Doing Business in Canada


Blakes Guide to Doing Business in Canada is a high-level overview. For everything you need to know about Canada's civil litigation and dispute resolution system, please see our Blakes Guide to Litigation and Dispute Resolution in Canada. For the latest legal developments in Dispute Resolution, please visit our Blakes Insights or contact a member of our Litigation & Dispute Resolution group.

Like the United States and the United Kingdom, Canada has two parallel court systems — federal and provincial. Accordingly, Canada’s 10 provinces and three territories have both federal and provincial (or territorial) courts. The province of Quebec is unique in that it administers the civil law of Quebec for private law matters, while the courts of the remaining provinces and territories administer the common law.

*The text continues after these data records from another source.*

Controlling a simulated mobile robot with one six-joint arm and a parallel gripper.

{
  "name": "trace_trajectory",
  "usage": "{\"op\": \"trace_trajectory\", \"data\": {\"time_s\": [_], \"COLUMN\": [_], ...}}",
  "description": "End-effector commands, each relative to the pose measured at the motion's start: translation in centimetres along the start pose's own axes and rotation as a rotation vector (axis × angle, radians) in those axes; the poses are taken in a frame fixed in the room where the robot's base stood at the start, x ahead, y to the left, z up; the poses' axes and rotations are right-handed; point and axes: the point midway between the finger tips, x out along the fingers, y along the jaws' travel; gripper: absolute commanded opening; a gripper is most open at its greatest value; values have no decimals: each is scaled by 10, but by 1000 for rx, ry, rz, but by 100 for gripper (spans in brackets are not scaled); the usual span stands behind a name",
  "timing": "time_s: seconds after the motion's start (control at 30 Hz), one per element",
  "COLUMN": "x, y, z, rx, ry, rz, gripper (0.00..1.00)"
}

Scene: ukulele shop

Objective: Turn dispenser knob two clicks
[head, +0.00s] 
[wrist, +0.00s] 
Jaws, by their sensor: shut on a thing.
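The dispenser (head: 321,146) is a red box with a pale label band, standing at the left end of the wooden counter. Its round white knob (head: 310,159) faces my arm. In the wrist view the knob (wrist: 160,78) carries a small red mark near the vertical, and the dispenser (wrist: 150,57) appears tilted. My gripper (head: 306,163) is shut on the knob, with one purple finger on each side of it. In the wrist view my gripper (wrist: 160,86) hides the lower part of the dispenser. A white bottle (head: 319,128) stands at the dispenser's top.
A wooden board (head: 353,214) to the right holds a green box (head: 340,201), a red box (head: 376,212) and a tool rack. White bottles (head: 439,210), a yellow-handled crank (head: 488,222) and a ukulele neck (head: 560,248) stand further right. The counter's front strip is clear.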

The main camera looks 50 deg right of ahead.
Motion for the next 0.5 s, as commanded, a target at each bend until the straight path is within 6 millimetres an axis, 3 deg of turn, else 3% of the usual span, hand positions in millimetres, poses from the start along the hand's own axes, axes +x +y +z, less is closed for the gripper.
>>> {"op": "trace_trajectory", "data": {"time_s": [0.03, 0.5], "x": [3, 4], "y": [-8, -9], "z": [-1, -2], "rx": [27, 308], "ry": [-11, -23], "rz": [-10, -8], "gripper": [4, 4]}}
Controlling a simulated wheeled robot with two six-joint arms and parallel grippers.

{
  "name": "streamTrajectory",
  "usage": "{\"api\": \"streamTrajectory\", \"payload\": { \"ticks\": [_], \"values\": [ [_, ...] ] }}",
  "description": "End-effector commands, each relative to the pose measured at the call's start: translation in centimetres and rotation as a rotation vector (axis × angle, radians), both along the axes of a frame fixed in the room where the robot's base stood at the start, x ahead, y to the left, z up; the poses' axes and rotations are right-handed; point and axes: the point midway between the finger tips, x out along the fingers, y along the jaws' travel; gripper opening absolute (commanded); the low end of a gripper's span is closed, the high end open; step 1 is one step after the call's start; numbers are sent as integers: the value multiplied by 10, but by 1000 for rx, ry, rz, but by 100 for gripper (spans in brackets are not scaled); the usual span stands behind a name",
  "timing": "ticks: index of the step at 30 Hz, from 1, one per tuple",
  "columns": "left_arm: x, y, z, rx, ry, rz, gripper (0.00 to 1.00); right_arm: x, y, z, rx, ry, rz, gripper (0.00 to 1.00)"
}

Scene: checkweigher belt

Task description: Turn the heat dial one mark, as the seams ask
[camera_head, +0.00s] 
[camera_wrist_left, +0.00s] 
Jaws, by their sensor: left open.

Provincial Superior Courts have inherent jurisdiction to hear any case unless a statute assigns the matter to another court or tribunal. For example, the Federal Court of Canada is assigned jurisdiction over specialized matters, including litigation relating to the Income Tax Act (Canada) and intellectual property rights. 

Provincial and federal courts each have two levels — a trial division and an appeal court. The Supreme Court of Canada is the final court of appeal for all decisions of provincial and federal courts. The Blakes Guide to Litigation and Dispute Resolution in Canada contains a more detailed discussion of dispute resolution.

1. Independence of the Courts

While judges are appointed by elected officials, Canadian courts are independent from the legislative and executive branches of government. The principle of judicial independence means that judges are able to make decisions free from influence and based solely on fact and law.

Government actions are subject to review by the courts and, in particular, to scrutiny under the Constitution of Canada, including the Canadian Charter of Rights and Freedoms. The Charter protects fundamental freedoms and equality rights and encompasses principles of fundamental justice that include procedural fairness for anyone facing an adjudicative process that affects their rights and freedoms.

Canada’s courts are generally open to the public unless there are compelling reasons for a closed hearing.

2. Litigating Through the Courts

Each province and territory has rules of procedure for the conduct of matters that come before the courts. For example, prior to trial, all parties to civil litigation are required to produce documents that are relevant to the issues being litigated. Documents are broadly defined and include information in electronic form, such as emails and computer files, sound recordings, videos, photographs, charts, maps and data. In most provinces, the primary onus is on each party to produce all relevant documents. In Quebec, however, parties need only produce the documents they rely on at first instance or are asked to produce pursuant to a specific request. 

Following documentary disclosure, each party is generally entitled to examine one representative of an opposing party. Unlike in the American system, Canadian provincial rules often do not provide for automatic rights of discovery of more than one person or of non-parties.

For example, in Ontario, a party requires leave of the court to examine more than one representative of a corporation or witness in an action.
 
Some provinces have special case management rules that apply to the litigation process. These rules provide for greater involvement by the judiciary in the conduct of an action, such as the imposition of mandatory timetables.

3. Costs

The Canadian court system generally uses the "loser pays" principle for costs following litigation. (Some provinces, however, do not apply this principle to all aspects of class actions.) Many provinces have a system in which the court can award costs at different scales. The most common scale of costs is called partial indemnity, where the successful party will receive approximately 25-35% of its legal costs from the unsuccessful party. If a party’s behaviour has been particularly egregious, or if the plaintiff succeeds in obtaining an award higher than its proposed offer to settle prior to trial, the court may award a higher scale of costs called substantial indemnity, which is equivalent to 1.5 times partial indemnity costs. While most fixed costs like disbursements are generally fully reimbursed, experts’ fees are subject to a similar review as lawyers’ fees and the compensable amount may be reduced. 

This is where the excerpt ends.